**Problem to work on:**
Transcribe each record below word for word.
★ ★ ★ ★ ★ ★ ★
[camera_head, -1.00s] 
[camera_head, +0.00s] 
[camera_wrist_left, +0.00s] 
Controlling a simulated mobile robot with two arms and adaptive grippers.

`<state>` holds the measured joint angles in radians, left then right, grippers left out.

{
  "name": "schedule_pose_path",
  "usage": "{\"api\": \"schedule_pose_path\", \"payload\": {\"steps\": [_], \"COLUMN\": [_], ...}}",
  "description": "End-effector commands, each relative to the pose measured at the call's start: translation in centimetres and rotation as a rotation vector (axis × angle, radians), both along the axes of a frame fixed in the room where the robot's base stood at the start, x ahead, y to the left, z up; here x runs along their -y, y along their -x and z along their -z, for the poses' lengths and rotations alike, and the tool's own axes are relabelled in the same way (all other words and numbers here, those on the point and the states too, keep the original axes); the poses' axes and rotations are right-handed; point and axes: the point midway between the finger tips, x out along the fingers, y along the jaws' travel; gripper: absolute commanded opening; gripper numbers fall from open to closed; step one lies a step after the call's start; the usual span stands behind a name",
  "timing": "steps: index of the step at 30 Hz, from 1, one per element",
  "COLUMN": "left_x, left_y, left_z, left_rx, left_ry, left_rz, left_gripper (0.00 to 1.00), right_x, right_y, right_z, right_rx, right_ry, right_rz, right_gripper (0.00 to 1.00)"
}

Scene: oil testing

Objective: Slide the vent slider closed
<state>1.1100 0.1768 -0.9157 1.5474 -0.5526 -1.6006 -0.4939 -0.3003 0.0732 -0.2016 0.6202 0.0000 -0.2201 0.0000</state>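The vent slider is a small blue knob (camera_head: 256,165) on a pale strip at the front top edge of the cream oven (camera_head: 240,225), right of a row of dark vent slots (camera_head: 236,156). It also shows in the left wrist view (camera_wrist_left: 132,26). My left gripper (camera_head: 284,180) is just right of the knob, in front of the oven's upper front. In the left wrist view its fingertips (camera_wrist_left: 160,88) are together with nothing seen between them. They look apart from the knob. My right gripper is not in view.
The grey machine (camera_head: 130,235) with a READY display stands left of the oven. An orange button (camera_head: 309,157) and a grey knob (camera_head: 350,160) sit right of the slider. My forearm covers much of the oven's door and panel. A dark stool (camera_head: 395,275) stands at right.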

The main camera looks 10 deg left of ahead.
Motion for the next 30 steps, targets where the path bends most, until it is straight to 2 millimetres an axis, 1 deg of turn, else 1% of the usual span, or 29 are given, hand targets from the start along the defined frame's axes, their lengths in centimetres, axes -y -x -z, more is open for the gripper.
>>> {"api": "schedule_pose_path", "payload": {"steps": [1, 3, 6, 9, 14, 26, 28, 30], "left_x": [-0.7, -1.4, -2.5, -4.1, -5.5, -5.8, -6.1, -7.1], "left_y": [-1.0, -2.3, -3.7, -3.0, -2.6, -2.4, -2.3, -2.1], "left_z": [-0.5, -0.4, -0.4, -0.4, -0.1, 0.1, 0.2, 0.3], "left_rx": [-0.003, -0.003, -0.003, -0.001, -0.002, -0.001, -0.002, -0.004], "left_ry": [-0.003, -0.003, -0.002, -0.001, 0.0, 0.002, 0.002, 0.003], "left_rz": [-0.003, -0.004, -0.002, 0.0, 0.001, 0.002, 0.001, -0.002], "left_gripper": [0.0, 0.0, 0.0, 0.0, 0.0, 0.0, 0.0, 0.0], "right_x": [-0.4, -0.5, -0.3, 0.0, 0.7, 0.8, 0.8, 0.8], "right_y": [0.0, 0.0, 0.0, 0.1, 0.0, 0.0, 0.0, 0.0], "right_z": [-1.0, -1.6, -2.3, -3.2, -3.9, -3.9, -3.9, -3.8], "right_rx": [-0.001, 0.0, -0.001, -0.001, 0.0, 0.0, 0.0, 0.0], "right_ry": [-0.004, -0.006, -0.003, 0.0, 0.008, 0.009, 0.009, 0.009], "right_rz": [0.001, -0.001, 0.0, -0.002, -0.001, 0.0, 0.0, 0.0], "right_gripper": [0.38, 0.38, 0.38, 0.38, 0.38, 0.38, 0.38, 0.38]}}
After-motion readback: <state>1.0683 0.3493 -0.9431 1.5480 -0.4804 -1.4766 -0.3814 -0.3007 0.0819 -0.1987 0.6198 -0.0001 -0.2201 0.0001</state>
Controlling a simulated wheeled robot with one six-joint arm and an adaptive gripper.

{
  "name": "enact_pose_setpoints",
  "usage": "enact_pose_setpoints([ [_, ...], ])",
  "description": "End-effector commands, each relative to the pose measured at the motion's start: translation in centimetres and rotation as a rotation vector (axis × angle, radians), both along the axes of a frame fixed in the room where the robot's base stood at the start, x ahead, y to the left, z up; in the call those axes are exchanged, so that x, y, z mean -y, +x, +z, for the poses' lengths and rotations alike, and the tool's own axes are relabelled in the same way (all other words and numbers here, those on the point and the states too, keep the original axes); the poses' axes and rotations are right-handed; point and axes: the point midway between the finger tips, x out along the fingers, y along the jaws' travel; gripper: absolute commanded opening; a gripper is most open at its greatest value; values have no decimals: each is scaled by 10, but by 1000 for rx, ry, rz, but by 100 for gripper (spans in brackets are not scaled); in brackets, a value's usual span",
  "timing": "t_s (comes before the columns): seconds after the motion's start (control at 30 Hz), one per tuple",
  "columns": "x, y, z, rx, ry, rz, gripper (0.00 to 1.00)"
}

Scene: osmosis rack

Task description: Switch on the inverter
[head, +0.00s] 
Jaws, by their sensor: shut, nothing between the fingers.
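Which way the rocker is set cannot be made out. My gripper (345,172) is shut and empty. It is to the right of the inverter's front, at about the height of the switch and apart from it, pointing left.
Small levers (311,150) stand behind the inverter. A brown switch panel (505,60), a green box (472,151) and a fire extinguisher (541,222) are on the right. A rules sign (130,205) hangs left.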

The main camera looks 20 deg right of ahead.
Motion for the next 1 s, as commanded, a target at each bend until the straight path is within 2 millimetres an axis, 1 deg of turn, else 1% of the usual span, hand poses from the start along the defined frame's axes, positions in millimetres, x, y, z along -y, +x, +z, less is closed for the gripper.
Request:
★ ★ ★ ★ ★ ★ ★
**Reply:**
[camera_head, -1.00s] 
[camera_head, +0.00s] 
[camera_wrist_left, +0.00s] 
Controlling a simulated mobile robot with two arms and adaptive grippers.

`<state>` holds the measured joint angles in radians, left then right, grippers left out.

{
  "name": "schedule_pose_path",
  "usage": "{\"api\": \"schedule_pose_path\", \"payload\": {\"steps\": [_], \"COLUMN\": [_], ...}}",
  "description": "End-effector commands, each relative to the pose measured at the call's start: translation in centimetres and rotation as a rotation vector (axis × angle, radians), both along the axes of a frame fixed in the room where the robot's base stood at the start, x ahead, y to the left, z up; here x runs along their -y, y along their -x and z along their -z, for the poses' lengths and rotations alike, and the tool's own axes are relabelled in the same way (all other words and numbers here, those on the point and the states too, keep the original axes); the poses' axes and rotations are right-handed; point and axes: the point midway between the finger tips, x out along the fingers, y along the jaws' travel; gripper: absolute commanded opening; gripper numbers fall from open to closed; step one lies a step after the call's start; the usual span stands behind a name",
  "timing": "steps: index of the step at 30 Hz, from 1, one per element",
  "COLUMN": "left_x, left_y, left_z, left_rx, left_ry, left_rz, left_gripper (0.00 to 1.00), right_x, right_y, right_z, right_rx, right_ry, right_rz, right_gripper (0.00 to 1.00)"
}

Scene: oil testing

Objective: Slide the vent slider closed
<state>1.1100 0.1768 -0.9157 1.5474 -0.5526 -1.6006 -0.4939 -0.3003 0.0732 -0.2016 0.6202 0.0000 -0.2201 0.0000</state>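The vent slider is a small blue knob (camera_head: 256,165) on a pale strip at the front top edge of the cream oven (camera_head: 240,225), right of a row of dark vent slots (camera_head: 236,156). It also shows in the left wrist view (camera_wrist_left: 132,26). My left gripper (camera_head: 284,180) is just right of the knob, in front of the oven's upper front. In the left wrist view its fingertips (camera_wrist_left: 160,88) are together with nothing seen between them. They look apart from the knob. My right gripper is not in view.
The grey machine (camera_head: 130,235) with a READY display stands left of the oven. An orange button (camera_head: 309,157) and a grey knob (camera_head: 350,160) sit right of the slider. My forearm covers much of the oven's door and panel. A dark stool (camera_head: 395,275) stands at right.

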The main camera looks 10 deg left of ahead.
Motion for the next 30 steps, targets where the path bends most, until it is straight to 2 millimetres an axis, 1 deg of turn, else 1% of the usual span, or 29 are given, hand targets from the start along the defined frame's axes, their lengths in centimetres, axes -y -x -z, more is open for the gripper.
>>> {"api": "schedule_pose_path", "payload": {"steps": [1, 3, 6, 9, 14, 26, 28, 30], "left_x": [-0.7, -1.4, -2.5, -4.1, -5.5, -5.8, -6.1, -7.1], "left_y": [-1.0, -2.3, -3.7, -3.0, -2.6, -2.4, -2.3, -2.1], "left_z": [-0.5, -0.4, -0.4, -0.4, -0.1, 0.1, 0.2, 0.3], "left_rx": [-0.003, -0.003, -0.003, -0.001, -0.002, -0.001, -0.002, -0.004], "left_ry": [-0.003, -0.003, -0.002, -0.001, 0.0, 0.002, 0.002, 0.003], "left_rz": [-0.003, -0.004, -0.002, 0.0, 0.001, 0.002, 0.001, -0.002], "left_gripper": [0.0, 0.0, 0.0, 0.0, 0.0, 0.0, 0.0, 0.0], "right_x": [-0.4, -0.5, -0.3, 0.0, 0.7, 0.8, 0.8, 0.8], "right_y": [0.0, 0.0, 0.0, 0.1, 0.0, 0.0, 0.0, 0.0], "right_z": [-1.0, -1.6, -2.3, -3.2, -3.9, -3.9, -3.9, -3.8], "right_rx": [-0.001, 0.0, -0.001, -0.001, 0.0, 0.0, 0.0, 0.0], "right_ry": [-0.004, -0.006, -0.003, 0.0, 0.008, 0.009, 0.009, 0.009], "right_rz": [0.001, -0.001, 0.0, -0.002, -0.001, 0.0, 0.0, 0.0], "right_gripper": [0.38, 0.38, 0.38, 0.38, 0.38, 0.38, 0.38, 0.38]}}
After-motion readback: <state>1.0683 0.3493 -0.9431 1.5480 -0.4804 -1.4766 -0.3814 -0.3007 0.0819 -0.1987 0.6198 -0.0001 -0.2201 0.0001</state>
Controlling a simulated wheeled robot with one six-joint arm and an adaptive gripper.

{
  "name": "enact_pose_setpoints",
  "usage": "enact_pose_setpoints([ [_, ...], ])",
  "description": "End-effector commands, each relative to the pose measured at the motion's start: translation in centimetres and rotation as a rotation vector (axis × angle, radians), both along the axes of a frame fixed in the room where the robot's base stood at the start, x ahead, y to the left, z up; in the call those axes are exchanged, so that x, y, z mean -y, +x, +z, for the poses' lengths and rotations alike, and the tool's own axes are relabelled in the same way (all other words and numbers here, those on the point and the states too, keep the original axes); the poses' axes and rotations are right-handed; point and axes: the point midway between the finger tips, x out along the fingers, y along the jaws' travel; gripper: absolute commanded opening; a gripper is most open at its greatest value; values have no decimals: each is scaled by 10, but by 1000 for rx, ry, rz, but by 100 for gripper (spans in brackets are not scaled); in brackets, a value's usual span",
  "timing": "t_s (comes before the columns): seconds after the motion's start (control at 30 Hz), one per tuple",
  "columns": "x, y, z, rx, ry, rz, gripper (0.00 to 1.00)"
}

Scene: osmosis rack

Task description: Switch on the inverter
[head, +0.00s] 
Jaws, by their sensor: shut, nothing between the fingers.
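Which way the rocker is set cannot be made out. My gripper (345,172) is shut and empty. It is to the right of the inverter's front, at about the height of the switch and apart from it, pointing left.
Small levers (311,150) stand behind the inverter. A brown switch panel (505,60), a green box (472,151) and a fire extinguisher (541,222) are on the right. A rules sign (130,205) hangs left.

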The main camera looks 20 deg right of ahead.
Motion for the next 1 s, as commanded, a target at each bend until the straight path is within 2 millimetres an axis, 1 deg of turn, else 1% of the usual span, hand poses from the start along the defined frame's axes, positions in millimetres, x, y, z along -y, +x, +z, less is closed for the gripper.
Request:

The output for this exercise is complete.